Stern’s Global Deal also failed to provide a practical way forward in another important respect. His analysis of the damage costs of climate change, like that of many who followed, failed to consider what measures could and should be undertaken to adapt to warmer mean temperatures and more volatile climatic conditions. He failed to consider what the minimum necessary damage costs of climate change could be.

Stern considered investment in adaptation “reckless and foolish.” But the issue, especially today with the effects of climate change already being felt, is not emission reduction versus adaptation. Optimal climate policy clearly requires both. Well-considered adaptation measures implemented now can provide immediate relief from the climate change we are already experiencing and cannot avoid. As well, it can mitigate the costs of the increasingly severe climate change we can expect in coming years.
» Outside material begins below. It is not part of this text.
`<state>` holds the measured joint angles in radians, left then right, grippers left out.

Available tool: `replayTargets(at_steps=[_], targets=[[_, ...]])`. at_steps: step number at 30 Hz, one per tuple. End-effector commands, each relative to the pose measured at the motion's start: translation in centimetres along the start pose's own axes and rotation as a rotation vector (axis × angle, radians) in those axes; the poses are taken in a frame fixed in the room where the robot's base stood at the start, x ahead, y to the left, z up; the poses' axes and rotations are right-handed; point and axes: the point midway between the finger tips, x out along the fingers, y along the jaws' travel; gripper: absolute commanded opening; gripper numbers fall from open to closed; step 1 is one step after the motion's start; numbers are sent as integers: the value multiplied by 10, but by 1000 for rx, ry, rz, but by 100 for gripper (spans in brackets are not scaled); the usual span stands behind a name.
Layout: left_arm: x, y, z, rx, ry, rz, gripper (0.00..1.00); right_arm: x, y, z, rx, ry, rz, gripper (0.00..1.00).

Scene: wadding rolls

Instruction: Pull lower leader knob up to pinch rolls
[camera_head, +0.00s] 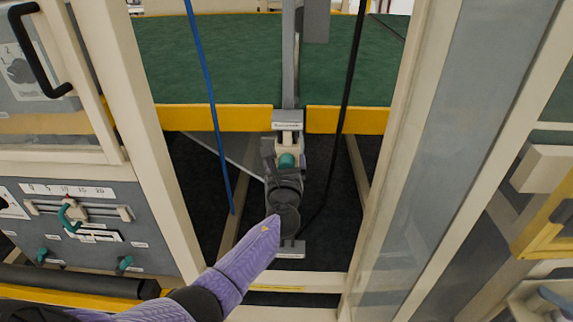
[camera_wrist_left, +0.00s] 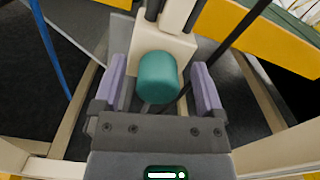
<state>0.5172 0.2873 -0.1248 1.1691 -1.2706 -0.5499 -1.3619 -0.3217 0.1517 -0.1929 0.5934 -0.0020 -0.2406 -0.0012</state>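The teal knob (camera_head: 287,161) sits on a cream block (camera_head: 290,138) low in the bay, below the yellow edge. In the left wrist view the knob (camera_wrist_left: 157,77) lies between the two purple-lined fingers of my left gripper (camera_wrist_left: 161,84), with a gap on each side. My left gripper (camera_head: 285,158) reaches in from lower left and is open around the knob; it hides part of the block and the lower mount. My right gripper is not in view. I cannot make out the pinch rolls.
Cream posts (camera_head: 143,130) flank the bay on both sides. A yellow beam (camera_head: 345,120) crosses above, with green sheet (camera_head: 200,60) behind it. A blue cable (camera_head: 209,95) and a black cable (camera_head: 345,100) hang beside a grey vertical rail (camera_head: 290,70).

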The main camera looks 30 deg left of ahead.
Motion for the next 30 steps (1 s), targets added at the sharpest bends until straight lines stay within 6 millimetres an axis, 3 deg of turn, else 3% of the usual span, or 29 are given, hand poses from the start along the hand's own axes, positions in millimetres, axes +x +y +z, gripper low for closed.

At the same time, as the costs of adaptation to more extreme climate change become manifestly, prohibitively high, they will strengthen the case for more aggressive emission reduction.
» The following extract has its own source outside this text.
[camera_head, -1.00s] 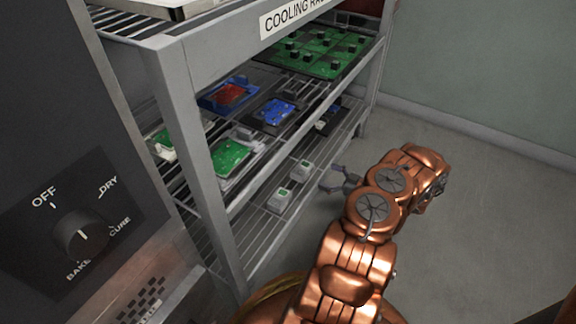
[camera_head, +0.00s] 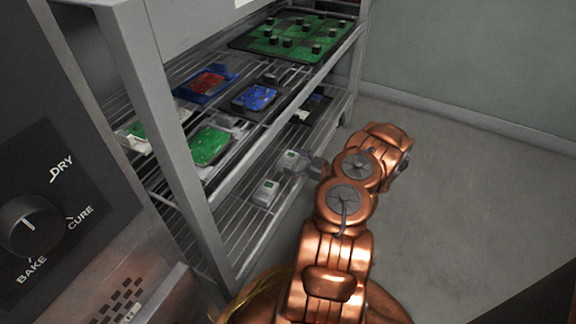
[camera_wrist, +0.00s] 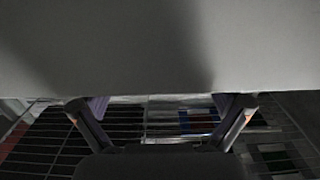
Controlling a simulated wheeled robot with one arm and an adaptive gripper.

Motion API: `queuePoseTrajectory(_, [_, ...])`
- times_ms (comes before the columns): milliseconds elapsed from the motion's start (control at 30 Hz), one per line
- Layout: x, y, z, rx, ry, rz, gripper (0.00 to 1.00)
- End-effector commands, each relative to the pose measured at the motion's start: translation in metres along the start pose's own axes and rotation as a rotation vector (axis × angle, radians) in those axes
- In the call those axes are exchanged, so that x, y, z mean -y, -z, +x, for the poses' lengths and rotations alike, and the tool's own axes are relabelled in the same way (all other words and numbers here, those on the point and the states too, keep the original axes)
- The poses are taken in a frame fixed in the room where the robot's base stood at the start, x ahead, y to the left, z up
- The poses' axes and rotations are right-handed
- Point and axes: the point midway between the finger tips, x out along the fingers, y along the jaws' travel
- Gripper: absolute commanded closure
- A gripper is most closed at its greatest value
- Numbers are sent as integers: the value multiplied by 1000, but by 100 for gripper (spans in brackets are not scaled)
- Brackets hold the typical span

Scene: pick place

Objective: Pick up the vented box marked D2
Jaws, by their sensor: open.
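My gripper (camera_head: 302,167) is at the shelf's open front, close to the right side of the farther box; contact is unclear. In the wrist view my gripper (camera_wrist: 160,108) has its two fingers spread apart, with nothing visibly gripped. A large plain grey surface fills the top of that view; I cannot tell what it is.
The metal rack (camera_head: 170,130) has a front post and an upper shelf edge above the boxes. The upper shelf holds a green board panel (camera_head: 292,36), a blue tray (camera_head: 206,84) and other boards. An oven panel (camera_head: 50,215) stands at left. The floor (camera_head: 450,170) at right is clear.

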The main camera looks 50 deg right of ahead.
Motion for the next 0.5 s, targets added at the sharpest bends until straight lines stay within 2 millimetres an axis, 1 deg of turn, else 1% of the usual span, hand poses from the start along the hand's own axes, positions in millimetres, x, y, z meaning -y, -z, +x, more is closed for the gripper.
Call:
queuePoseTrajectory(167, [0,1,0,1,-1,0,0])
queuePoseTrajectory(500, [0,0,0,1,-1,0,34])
A socially optimal plan, maximizing benefits in relation to costs, almost certainly requires a fully integrated adaptation and emission reduction plan. A carbon tax policy that is driven as much by the need to fund efficient adaptation investments as by the need to reduce carbon emissions is one way to fashion such an integrated plan. There may be others. But Stern’s Global Deal didn’t address and indeed
dismissed the need to consider this critically important issue.

Looking back, Stern was clearly right in the case he made for urgent action on climate change. What he failed to consider, and in important ways even set back, is consideration of how best it can be done.


¹ Simon Dietz and Nicholas Stern, “Endogenous Growth, Convexity of Damage and Climate Risk: How Nordhaus’ Framework Supports Deep Cuts in Carbon Emissions,” Economic Journal, Vol. 125, Issue 583 (March 2015), pp. 574–620.